> [What you have to do] Return only these lines: the one that contains "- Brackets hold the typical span" and every line after it through the end of the listing, exactly, without pictures.

> [Input records]
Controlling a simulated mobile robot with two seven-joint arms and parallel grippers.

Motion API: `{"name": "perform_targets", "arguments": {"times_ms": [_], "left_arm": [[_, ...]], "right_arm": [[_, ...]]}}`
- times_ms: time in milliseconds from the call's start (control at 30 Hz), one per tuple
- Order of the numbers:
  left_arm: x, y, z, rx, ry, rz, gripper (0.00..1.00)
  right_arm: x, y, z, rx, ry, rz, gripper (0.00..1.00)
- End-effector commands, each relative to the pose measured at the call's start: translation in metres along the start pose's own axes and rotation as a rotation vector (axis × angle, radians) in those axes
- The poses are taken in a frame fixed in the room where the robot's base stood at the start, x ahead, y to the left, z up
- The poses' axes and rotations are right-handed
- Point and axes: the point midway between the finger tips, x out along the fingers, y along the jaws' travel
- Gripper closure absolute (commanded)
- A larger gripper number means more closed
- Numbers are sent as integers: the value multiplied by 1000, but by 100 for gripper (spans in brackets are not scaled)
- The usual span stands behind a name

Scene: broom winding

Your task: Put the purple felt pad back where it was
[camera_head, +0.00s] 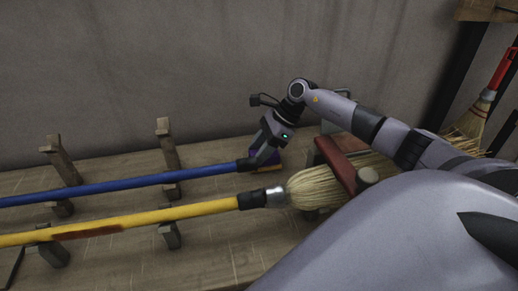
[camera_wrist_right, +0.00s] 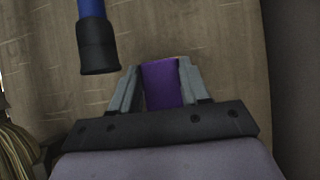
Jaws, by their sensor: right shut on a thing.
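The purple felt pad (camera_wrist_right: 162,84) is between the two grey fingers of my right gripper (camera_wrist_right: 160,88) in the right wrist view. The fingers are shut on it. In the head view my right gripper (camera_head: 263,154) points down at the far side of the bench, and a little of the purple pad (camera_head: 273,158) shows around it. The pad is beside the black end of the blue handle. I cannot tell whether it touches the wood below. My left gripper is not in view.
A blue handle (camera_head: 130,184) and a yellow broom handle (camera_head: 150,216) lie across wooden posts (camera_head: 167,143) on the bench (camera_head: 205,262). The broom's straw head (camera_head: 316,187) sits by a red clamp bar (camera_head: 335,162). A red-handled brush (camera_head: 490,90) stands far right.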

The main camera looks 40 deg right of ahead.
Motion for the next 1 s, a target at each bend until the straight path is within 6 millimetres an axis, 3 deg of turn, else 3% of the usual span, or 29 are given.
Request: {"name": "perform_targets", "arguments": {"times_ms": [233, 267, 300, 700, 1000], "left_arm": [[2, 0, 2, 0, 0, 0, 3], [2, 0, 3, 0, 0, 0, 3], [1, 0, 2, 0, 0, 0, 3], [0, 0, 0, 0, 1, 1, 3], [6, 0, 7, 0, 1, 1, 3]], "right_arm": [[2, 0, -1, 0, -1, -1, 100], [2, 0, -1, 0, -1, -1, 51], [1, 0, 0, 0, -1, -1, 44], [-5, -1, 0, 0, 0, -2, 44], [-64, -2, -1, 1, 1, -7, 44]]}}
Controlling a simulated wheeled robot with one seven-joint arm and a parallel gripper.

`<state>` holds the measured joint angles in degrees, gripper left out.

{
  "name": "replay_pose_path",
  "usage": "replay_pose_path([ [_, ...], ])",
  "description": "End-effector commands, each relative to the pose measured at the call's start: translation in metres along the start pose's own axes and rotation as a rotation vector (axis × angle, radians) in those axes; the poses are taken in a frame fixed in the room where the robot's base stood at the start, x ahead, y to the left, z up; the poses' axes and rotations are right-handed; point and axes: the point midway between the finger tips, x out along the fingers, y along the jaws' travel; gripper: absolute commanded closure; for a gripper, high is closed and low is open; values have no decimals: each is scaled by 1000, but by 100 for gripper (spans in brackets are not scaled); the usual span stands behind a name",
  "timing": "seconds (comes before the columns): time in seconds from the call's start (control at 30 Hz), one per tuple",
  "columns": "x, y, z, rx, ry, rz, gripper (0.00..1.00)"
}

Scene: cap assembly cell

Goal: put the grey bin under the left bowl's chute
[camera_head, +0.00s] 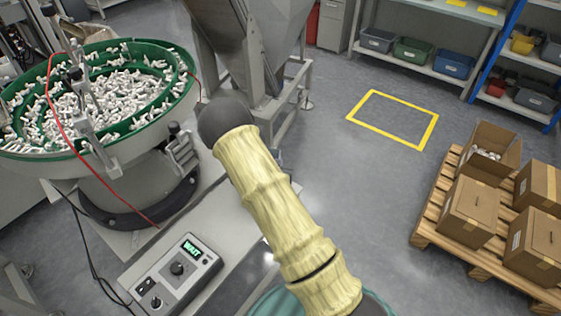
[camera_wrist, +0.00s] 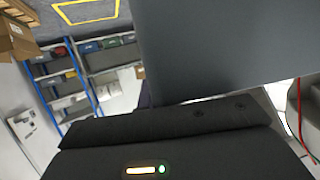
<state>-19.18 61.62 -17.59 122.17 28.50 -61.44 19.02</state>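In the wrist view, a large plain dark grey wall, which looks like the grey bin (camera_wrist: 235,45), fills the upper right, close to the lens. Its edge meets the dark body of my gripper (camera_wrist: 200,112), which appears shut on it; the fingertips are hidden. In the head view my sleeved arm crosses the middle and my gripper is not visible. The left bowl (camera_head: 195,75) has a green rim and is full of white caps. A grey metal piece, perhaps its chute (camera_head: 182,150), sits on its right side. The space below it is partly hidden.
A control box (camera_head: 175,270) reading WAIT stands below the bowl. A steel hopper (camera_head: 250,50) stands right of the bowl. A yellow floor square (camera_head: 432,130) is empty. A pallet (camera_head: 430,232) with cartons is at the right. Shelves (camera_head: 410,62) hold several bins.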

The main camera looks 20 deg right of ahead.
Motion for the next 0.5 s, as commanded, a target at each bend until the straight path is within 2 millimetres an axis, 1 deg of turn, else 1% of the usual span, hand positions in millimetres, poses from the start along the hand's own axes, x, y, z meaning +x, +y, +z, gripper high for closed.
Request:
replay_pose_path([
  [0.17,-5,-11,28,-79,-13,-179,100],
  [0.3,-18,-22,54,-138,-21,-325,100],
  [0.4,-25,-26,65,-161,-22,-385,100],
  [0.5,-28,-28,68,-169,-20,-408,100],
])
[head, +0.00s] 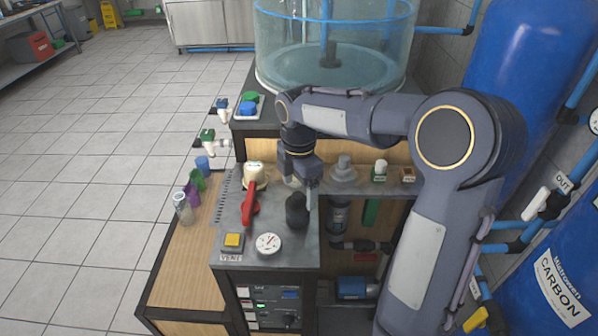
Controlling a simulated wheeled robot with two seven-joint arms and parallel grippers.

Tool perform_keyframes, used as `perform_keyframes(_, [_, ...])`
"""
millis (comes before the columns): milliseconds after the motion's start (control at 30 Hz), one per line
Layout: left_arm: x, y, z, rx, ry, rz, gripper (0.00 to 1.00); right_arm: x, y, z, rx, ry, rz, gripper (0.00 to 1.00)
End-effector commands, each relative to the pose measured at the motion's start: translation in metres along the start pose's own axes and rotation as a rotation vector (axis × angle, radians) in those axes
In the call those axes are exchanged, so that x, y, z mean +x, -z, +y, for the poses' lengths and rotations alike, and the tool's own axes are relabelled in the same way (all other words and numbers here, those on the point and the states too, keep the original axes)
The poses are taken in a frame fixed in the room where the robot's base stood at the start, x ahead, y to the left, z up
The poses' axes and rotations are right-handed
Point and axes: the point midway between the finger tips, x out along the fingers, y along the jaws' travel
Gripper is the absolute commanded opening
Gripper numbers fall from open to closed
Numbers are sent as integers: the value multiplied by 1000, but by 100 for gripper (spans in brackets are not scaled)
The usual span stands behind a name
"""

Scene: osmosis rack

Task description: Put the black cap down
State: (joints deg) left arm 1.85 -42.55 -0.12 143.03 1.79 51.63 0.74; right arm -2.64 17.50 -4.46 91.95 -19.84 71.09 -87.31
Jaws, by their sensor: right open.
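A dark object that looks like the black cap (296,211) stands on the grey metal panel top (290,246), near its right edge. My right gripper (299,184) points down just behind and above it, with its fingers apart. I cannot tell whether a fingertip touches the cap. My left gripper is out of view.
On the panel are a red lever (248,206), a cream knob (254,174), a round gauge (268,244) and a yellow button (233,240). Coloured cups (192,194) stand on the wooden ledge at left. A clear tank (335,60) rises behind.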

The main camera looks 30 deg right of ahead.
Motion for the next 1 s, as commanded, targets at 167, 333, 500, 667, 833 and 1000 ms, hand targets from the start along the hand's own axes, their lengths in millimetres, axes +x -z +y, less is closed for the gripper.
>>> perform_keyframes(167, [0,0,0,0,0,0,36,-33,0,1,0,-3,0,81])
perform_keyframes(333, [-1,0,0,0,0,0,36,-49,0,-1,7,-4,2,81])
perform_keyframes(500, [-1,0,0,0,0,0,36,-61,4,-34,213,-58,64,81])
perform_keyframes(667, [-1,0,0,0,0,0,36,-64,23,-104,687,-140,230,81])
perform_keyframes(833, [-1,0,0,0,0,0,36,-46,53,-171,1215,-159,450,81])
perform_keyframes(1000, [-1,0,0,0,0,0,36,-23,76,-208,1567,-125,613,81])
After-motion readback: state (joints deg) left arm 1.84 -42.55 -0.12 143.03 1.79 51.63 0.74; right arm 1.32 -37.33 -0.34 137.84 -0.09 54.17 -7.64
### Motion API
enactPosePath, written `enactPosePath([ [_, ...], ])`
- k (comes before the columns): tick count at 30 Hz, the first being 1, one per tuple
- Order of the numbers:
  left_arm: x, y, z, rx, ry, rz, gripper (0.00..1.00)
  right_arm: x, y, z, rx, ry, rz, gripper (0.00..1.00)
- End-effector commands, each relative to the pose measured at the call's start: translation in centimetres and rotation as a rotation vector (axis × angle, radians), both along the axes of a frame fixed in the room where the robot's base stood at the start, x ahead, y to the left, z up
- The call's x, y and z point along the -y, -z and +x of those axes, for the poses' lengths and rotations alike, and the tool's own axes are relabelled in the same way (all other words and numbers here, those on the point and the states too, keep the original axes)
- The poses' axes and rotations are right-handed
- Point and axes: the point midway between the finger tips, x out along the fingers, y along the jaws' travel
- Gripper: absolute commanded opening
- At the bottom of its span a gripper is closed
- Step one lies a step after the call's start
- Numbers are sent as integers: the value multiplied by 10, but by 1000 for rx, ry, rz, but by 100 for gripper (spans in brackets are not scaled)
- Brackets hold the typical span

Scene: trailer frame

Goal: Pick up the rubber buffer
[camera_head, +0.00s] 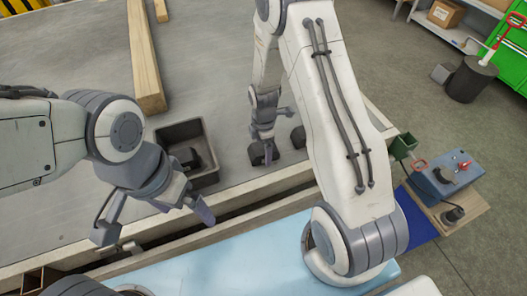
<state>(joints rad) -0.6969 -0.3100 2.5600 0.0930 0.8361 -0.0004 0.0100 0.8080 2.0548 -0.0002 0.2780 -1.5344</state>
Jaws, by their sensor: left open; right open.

> [Right answer]
- Brackets hold the typical span

Scene: trailer frame

Goal: Pick up the rubber buffer
[camera_head, +0.00s] 
<state>(joints rad) -0.6969 -0.3100 2.5600 0.0930 0.8361 -0.0004 0.0100 0.8080 2.0548 -0.0002 0.2780 -1.5344</state>
Jaws, by their sensor: left open; right open.

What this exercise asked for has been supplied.